George Hill (Yorkshire)
222 runs @ 37.00, 10 wickets @ 24.90
George Hill is another player to stand out in a team ravaged by Hundred absentees, given his chance this season he put in several impressive all-round performances and was one of Yorkshire’s most consistent performers with the ball. Early on in the season Hill struck a brilliant unbeaten 90 to lead Yorkshire home at a canter in their chase of 327 against Leicestershire and later scored a run-a-ball 64 and took three wickets as Yorkshire defended 320 comfortably against Warwickshire. Hill also ended the season strongly by taking six wickets across the final two matches of Yorkshire’s season, finishing second in both the side’s run-scoring and wicket-taking charts.
Sonny Baker (Somerset)
10 wickets @ 33.00, ER: 6.03
A strong action, high pace and prodigious swing have made Sonny Baker a highly touted prospect at Somerset and others across the county scene.
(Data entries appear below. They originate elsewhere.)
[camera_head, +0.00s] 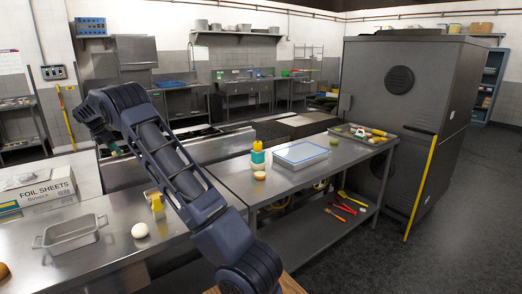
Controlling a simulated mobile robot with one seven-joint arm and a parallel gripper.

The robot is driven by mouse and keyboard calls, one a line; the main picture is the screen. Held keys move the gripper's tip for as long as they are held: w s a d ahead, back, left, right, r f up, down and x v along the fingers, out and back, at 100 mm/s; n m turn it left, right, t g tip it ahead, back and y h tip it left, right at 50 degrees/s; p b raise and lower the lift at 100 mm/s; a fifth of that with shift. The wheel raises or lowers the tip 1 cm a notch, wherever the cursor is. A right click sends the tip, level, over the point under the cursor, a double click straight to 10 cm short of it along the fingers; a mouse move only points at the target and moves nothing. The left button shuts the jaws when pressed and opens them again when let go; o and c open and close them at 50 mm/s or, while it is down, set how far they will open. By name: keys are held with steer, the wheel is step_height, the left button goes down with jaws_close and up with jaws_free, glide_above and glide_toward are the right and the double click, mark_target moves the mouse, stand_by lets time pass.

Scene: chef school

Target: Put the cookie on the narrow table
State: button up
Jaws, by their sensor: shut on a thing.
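My arm reaches up from the bottom centre and bends down at the far left end. My gripper (112,147) hangs there above the steel counters. It is shut on a small thing, mostly hidden by the gripper and too small to identify surely as the cookie. A steel table (268,192) with a lower shelf stands right of centre. I cannot tell whether it is the narrow table. A round tan item (260,175) lies near its front left edge.
On the steel table are a covered tray (301,154), a yellow-and-teal bottle (258,157) and a tray of food (362,134). The left counter holds a foil box (38,190), a metal pan (72,234) and a white egg-like item (140,230). Floor is clear at right.

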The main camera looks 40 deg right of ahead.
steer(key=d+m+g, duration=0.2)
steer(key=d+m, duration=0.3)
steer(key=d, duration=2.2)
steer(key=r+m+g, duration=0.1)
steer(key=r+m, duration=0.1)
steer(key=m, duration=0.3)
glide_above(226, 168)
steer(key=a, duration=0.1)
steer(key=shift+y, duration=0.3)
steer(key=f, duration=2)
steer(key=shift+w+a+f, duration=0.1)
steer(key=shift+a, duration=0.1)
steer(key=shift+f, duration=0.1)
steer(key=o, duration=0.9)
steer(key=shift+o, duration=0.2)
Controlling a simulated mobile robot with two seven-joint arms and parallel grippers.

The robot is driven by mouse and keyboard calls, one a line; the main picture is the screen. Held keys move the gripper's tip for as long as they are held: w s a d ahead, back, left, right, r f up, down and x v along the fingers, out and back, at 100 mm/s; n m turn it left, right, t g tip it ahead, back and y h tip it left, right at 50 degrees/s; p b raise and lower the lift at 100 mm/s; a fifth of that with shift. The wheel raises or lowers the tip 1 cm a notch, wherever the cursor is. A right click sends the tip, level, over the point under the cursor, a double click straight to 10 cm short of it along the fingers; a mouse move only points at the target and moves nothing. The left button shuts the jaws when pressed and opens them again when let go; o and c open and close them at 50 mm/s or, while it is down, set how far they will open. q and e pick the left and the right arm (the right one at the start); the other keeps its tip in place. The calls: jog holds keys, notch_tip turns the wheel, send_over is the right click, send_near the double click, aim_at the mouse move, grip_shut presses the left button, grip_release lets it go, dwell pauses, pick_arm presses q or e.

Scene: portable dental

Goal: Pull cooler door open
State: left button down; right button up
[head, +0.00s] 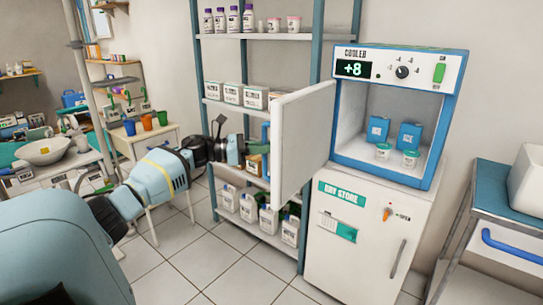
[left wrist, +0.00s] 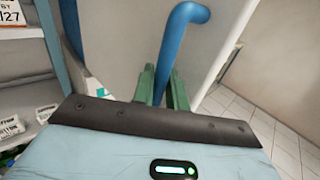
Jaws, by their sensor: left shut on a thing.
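The white cooler (head: 457,68) with blue trim stands on a white cabinet, its display reading +8. Its white door (head: 304,140) is swung wide open to the left, showing the inside. My left gripper (head: 258,149) is at the outer face of the door. In the left wrist view, its green fingers (left wrist: 163,88) are shut on the blue door handle (left wrist: 180,38), one on each side. The handle is mostly hidden in the head view. My right gripper is not in view.
Two blue boxes (head: 378,128) and two small tubs (head: 383,151) stand inside the cooler. A shelf rack (head: 270,36) with bottles and cartons is behind my left gripper. A trolley (head: 513,187) stands at the right. Tiled floor (head: 215,262) is clear in front.

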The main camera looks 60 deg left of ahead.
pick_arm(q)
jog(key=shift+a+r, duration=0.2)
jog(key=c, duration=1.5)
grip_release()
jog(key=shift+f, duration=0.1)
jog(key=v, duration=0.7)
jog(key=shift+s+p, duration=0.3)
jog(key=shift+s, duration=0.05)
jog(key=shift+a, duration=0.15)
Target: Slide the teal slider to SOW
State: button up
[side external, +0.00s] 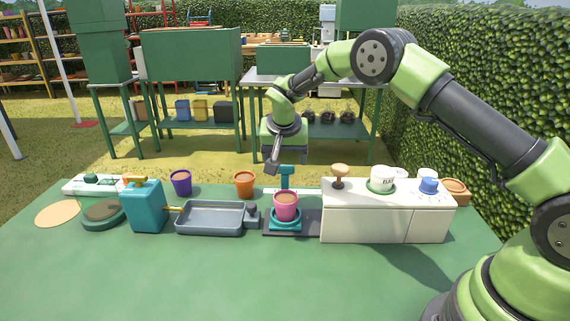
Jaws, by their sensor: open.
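A teal carriage (285,224) sits on a dark rail plate (308,222) near the middle of the green table, with a pink pot (287,206) filled with brown soil on it. A teal upright piece (287,173) stands just behind the pot. I cannot tell for certain which teal part is the slider, and I can read no SOW label. My gripper (272,167) is open and points down, above and behind the pot, close to the left of the teal upright piece. It appears empty; its fingertips are small in this view.
A white cabinet (365,224) stands right of the rail, bearing a wooden knob (339,171) and a white labelled cup (383,178). A grey tray (210,218) and teal can (146,206) stand left. An orange pot (245,184) is behind. The table front is clear.

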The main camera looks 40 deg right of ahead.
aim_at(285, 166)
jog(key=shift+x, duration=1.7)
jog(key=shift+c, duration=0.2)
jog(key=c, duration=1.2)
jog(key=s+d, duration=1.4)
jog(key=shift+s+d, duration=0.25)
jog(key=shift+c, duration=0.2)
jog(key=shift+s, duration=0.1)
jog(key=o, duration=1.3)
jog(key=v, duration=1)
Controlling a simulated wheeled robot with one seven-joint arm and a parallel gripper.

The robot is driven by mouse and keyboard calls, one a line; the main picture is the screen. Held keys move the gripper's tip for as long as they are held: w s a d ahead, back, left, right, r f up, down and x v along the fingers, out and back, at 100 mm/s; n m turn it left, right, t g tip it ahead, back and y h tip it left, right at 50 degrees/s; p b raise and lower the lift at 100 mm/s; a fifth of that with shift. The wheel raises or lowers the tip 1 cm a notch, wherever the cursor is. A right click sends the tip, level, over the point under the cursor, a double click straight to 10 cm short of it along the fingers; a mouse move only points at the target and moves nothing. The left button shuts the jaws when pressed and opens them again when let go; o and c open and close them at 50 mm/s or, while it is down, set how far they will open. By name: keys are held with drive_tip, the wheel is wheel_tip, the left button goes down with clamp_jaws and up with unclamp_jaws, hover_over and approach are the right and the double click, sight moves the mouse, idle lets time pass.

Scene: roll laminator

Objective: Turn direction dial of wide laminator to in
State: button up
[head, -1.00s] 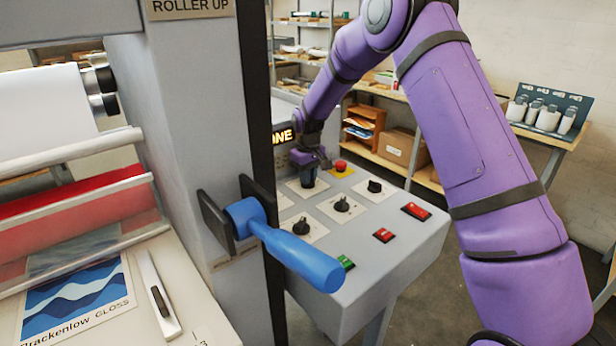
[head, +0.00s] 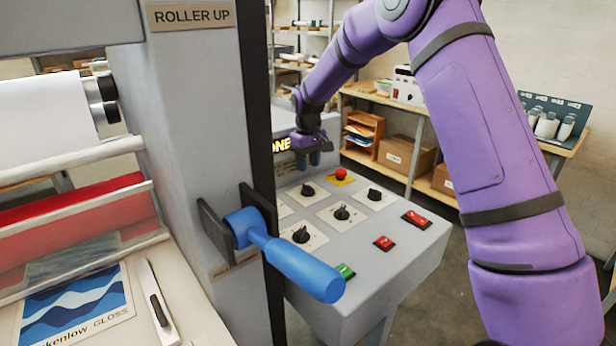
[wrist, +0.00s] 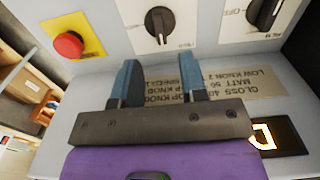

Baker burst onto the scene in a pre-season game where he got the ball to swing round corners at a very good speed. With no first-team first-class or T20 cricket behind him, Baker found himself in the Trent Rockets Hundred squad after impressing in the One-Day Cup. His record is good, not spectacular, but the manner of his performances, his pace and X-factor will have been behind the decision to call him up as an injury replacement for Luke Wood. Baker may not be the finished product as of yet but is an exciting prospect to keep an eye on for his sophomore effort.